Appeal from Benton Chancery Court; Oliver L. Adams, Chancellor; affirmed in part, reversed in part; affirmed on cross appeal.
Howard L. Slinkard, P.A., for appellant.
Cypert, Crouch, Clark Harwell, by: Charles L. Harwell, for appellee.
This second appeal stems from our earlier reversal and remand of this partition suit case wherein we held valid a deed from Robert Inlow to his second wife, Freda, and his three children. See Graham v. Inlow, 296 Ark. 165, 753 S.W.2d 277 (1988). Robert had two children, Charles and Carol, by his wife Freda, and he had another child, Patricia Graham, by his first wife. In remanding this case, the trial court was placed in the Position of reconsidering Graham's request for partitioning the parties' one-fourth respective interest in the 287 acre farm. The chancellor found the property could not be partitioned in kind and ordered the sale of the farm. The chancellor further held that Graham was entitled to certain rental income and timber sale proceeds after her commencement of the suit as well as attorney fees and costs in connection with prosecuting this partition action. He also awarded Freda the sum of $70,000 for improvements she made on the disputed property. Graham appeals and the Inlows cross appeal from the awards made by the chancellor.
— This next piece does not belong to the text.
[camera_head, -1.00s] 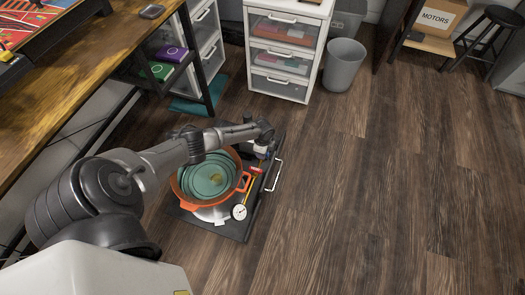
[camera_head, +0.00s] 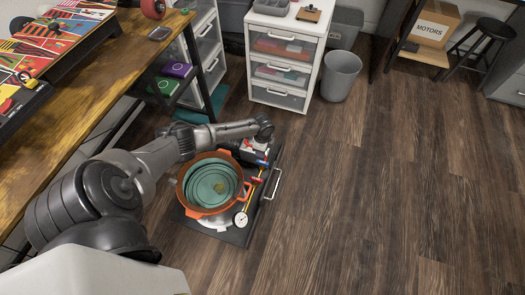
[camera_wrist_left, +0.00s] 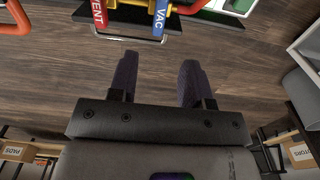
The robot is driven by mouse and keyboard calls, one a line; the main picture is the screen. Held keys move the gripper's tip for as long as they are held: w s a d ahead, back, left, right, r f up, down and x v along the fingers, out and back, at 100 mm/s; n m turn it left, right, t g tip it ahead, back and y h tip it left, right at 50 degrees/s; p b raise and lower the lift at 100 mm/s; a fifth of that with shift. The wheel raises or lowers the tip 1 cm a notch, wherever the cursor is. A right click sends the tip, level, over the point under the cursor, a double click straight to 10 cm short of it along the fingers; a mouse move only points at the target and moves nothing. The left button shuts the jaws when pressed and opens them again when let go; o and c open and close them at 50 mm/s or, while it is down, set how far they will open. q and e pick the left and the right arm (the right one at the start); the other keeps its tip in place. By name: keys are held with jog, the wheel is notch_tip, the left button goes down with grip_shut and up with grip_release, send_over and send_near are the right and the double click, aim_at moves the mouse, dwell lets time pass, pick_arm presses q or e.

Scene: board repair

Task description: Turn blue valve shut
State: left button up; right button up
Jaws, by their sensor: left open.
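The blue valve handle (camera_wrist_left: 160,18), lettered VAC, shows at the top of the left wrist view. A red handle (camera_wrist_left: 99,14), lettered VENT, is to its left. My left gripper (camera_wrist_left: 159,62) is open and empty; its two dark fingers point towards the blue handle, apart from it. In the head view the arm reaches over the far side of the black cart (camera_head: 236,235); the fingers are too small to make out there. An orange pot (camera_head: 212,183) with a teal inside stands on the cart. My right gripper is not in view.
A round white gauge (camera_head: 241,219) sits by the pot. The cart has a pale bar handle (camera_head: 273,184) on its right edge. A white drawer unit (camera_head: 284,55) and a grey bin (camera_head: 341,75) stand behind. The wooden floor (camera_head: 390,200) on the right is clear.

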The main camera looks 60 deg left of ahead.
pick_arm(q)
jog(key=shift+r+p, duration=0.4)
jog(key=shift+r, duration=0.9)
In the first point, the appellant argues that the chancellor erred in awarding reimbursement for improvements made on the property for two reasons: (1) Freda did not show that the improvements were made in good faith that she was the sole owner of the property as required by the Betterment Statute, Ark. Code Ann. 18-60-213 (1987); (2) Freda failed to present any testimony to show the improvement's enhanced value to the land. Because we agree with appellant's second argument on this point, we reverse and remand.
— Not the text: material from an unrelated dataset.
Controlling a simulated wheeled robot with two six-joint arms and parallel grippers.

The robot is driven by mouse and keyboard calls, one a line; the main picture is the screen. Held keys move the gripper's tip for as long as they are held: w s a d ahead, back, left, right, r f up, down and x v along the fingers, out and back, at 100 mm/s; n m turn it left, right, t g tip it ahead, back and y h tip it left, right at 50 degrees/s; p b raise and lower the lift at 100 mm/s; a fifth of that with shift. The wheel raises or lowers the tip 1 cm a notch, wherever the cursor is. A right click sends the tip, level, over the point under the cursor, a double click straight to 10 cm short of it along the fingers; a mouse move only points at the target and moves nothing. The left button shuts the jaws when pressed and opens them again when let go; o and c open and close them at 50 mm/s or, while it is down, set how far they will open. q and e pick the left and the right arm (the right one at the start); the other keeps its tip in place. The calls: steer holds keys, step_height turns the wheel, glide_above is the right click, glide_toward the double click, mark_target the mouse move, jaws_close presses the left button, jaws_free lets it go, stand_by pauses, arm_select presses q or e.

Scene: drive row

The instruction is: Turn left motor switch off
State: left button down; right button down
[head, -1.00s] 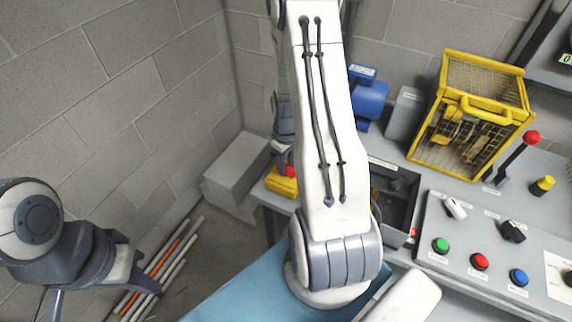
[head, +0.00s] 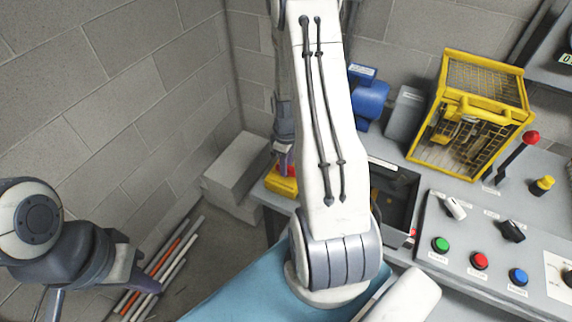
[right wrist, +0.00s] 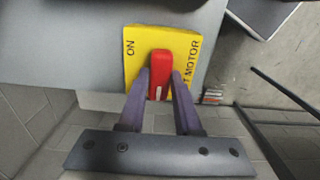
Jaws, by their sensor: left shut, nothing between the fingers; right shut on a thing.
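The left motor switch is a yellow plate (right wrist: 133,70) with a red handle (right wrist: 160,72) in the right wrist view. "ON" is printed at its left and "T MOTOR" shows at its right; the rest of the lettering is covered. My right gripper (right wrist: 160,88) is shut on the red handle, one finger on each side. In the head view the yellow switch box (head: 280,182) stands at the bench's far left corner, with my right gripper (head: 284,163) on it. My left gripper (head: 147,284) is shut and empty at lower left, away from the switch.
A panel with green (head: 440,244), red (head: 480,260) and blue (head: 518,277) buttons is at right. A yellow cage (head: 470,110), a blue motor (head: 369,100) and an open grey tray (head: 392,200) stand on the bench. Pipes (head: 165,268) lie on the floor by the wall.

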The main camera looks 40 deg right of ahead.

The Betterment Statute, Ark. Code Ann. 18-60-213(a), provides as follows:
If any person believing himself to be the owner, either in law or equity, under color of title has peaceably improved, or shall peaceably improve, any land which upon judicial investigation shall be decided to belong to another, the value of the improvement made as stated and the amount of all taxes which have been paid on the land by the person, and those under whom he claims, shall be paid by the successful party to the occupant, or the person under whom, or from whom, he entered and holds, before the court rendering judgment in the proceedings shall cause possession to be delivered to the successful party.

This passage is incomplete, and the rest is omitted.